The documentary makes its intentions clear as day from the beginning; as the title flashes on screen, dramatic orchestral swellings and rhythms accost the ears, and then the voiceover says, stunning to hear today, "of all the great religions of the world, the strangest is the weird faith of the Hindus." Seriously? Even though I think the word "weird" in the 30s had a a more 'supernatural' connotation than it does today, it's clear the filmmakers thought India was bizarre. According to the Colonial Film site above, the film was one of many professionally-produced British travelogues by the production company World Window. Temples of India tries to pass itself off as an authentic look at scenes of Hindu temples and worship, but it clearly is more interested in the "exotic factor." I'm seriously impressed by how beautiful the technicolor looks for a 1938 film!
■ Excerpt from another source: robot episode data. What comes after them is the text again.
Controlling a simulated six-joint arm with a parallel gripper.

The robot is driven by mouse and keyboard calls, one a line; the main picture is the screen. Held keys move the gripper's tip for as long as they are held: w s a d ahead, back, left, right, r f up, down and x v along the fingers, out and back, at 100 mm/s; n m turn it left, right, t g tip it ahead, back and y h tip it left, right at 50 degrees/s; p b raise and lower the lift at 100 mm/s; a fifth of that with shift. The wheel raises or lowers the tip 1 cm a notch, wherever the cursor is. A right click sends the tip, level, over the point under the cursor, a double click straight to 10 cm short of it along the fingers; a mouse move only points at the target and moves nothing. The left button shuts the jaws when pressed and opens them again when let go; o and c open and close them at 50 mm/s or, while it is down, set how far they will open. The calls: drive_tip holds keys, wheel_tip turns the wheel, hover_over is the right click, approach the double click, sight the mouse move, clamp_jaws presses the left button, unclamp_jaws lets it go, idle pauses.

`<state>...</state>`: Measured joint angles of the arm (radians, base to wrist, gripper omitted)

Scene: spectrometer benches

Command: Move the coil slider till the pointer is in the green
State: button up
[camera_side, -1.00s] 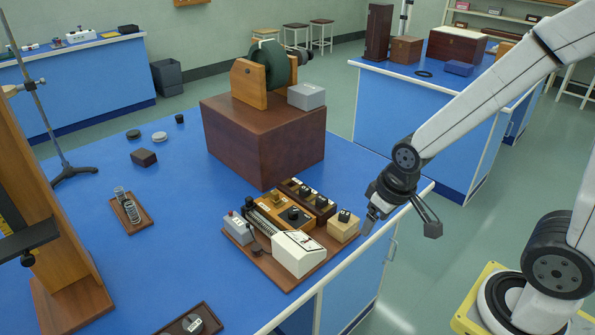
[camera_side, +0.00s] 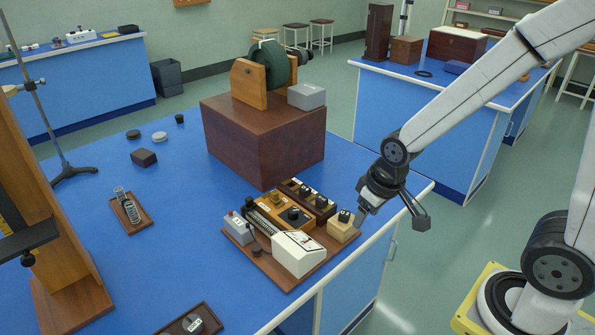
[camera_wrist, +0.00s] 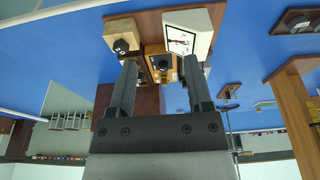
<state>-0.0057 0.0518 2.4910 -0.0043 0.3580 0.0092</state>
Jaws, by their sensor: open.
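The white meter (camera_side: 298,254) stands at the front of a wooden board on the blue bench. Its face shows in the wrist view (camera_wrist: 181,40) with a dark pointer and reddish marks; I cannot make out a green zone. A dark ribbed coil (camera_side: 267,224) lies behind the meter, running back along the board. A small dark knob (camera_side: 257,249), perhaps the slider's, is at the coil's front left. My gripper (camera_side: 392,215) is open and empty, right of the board near the bench edge. In the wrist view, my spread fingers (camera_wrist: 161,70) point toward the board; the coil is largely hidden there.
A pale wooden box with a black knob (camera_side: 343,226) is the board item closest to my gripper. A grey box (camera_side: 238,229) stands at the board's left. A large brown box (camera_side: 264,145) rises behind.

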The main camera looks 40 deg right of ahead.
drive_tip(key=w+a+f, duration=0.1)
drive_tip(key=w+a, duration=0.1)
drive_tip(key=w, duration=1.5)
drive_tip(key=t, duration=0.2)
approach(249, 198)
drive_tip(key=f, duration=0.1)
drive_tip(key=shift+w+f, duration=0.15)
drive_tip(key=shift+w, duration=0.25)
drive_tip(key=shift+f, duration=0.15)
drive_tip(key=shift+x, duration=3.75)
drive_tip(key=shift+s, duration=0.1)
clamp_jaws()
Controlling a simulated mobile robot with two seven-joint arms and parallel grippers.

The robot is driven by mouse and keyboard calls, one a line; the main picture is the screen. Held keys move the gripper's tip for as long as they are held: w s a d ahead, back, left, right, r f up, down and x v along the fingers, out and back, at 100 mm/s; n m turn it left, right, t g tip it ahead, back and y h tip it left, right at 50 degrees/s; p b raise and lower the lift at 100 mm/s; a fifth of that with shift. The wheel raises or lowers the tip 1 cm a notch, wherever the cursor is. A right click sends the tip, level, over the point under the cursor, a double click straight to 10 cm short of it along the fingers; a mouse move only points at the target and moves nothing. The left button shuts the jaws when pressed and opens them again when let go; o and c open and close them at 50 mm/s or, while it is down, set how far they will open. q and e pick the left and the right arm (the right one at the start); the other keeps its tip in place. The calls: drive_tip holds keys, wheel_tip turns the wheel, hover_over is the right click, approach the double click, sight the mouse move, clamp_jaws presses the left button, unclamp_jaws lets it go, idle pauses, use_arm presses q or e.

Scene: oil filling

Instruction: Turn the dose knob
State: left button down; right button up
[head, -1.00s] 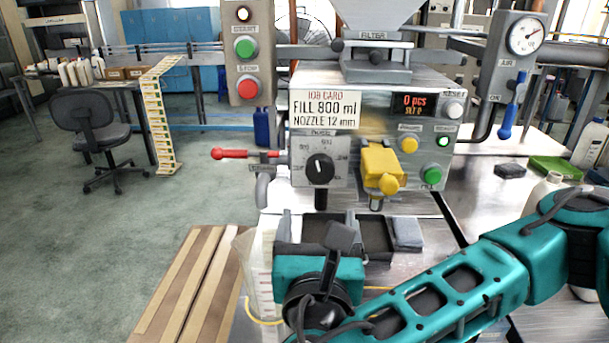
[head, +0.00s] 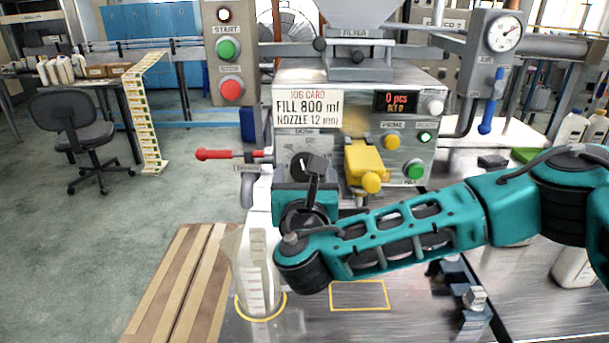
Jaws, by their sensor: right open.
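The dose knob (head: 302,163) is a black round knob on the front of the filling machine (head: 354,98), below the job card (head: 313,107) reading "FILL 800 ml, NOZZLE 12 mm". In the head view my right gripper (head: 312,177) is right in front of the knob and covers its lower part and most of its dial. The gripper is open; its fingers are largely hidden behind the hand. I cannot tell whether it touches the knob or where the pointer stands. My left gripper is not in view.
Left of the knob a red-handled lever (head: 222,154) sticks out. A yellow part (head: 365,160) sits to the right, near green buttons. The display (head: 396,101) reads "0 pcs".

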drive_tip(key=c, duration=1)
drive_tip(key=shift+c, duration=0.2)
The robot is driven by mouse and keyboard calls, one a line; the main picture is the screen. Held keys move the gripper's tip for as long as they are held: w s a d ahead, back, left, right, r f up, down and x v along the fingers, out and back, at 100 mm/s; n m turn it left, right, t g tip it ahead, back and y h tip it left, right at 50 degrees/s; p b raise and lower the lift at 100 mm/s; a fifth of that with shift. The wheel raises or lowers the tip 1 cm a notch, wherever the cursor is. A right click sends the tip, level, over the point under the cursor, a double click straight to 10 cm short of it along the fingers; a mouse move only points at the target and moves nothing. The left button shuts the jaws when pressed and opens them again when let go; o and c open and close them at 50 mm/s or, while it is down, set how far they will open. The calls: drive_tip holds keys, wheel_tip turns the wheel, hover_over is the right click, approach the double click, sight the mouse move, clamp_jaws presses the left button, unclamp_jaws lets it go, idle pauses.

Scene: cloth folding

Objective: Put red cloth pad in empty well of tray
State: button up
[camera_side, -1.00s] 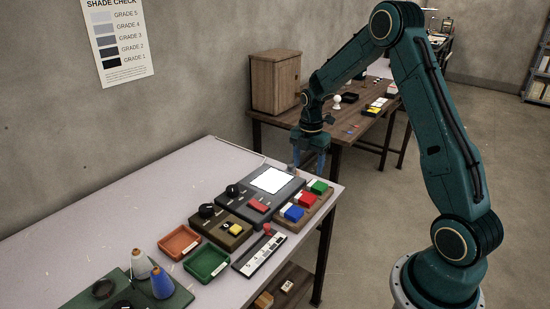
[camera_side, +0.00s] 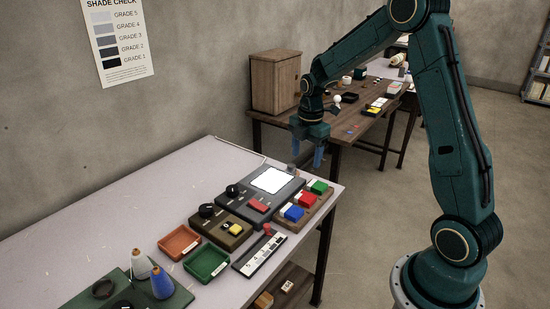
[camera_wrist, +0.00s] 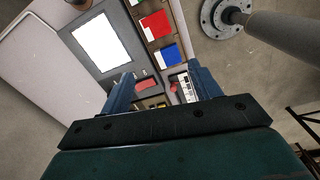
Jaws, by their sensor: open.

Starting around 6:20, the camera slowly moves past some sadhus sitting on the temple steps meditating; as the camera pans away and through the temple doors, the voiceover tells us "and here within the temple is the holiest of the holies, sacred to Shiva, and the dance of destruction." A male dancer (identified as a "member of the Menaka Indian Ballet" in the credits) in full dance regalia captured amidst gorgeous lighting then performs a dance. The choreography reminds me of the dances from Der Tiger von Eschnapur above in its mish-mash of hard to identify movements and costuming that are likely inspired from Southeast Asian dances. While I find the dance beautiful (despite the rough start), the problem is its presentation as an authentic temple dance! Guess the filmmakers couldn't find any Devadasis to perform for them? :) In any case, it's a treat to see another Menaka Ballet dance and get an idea of what their choreography must have been like!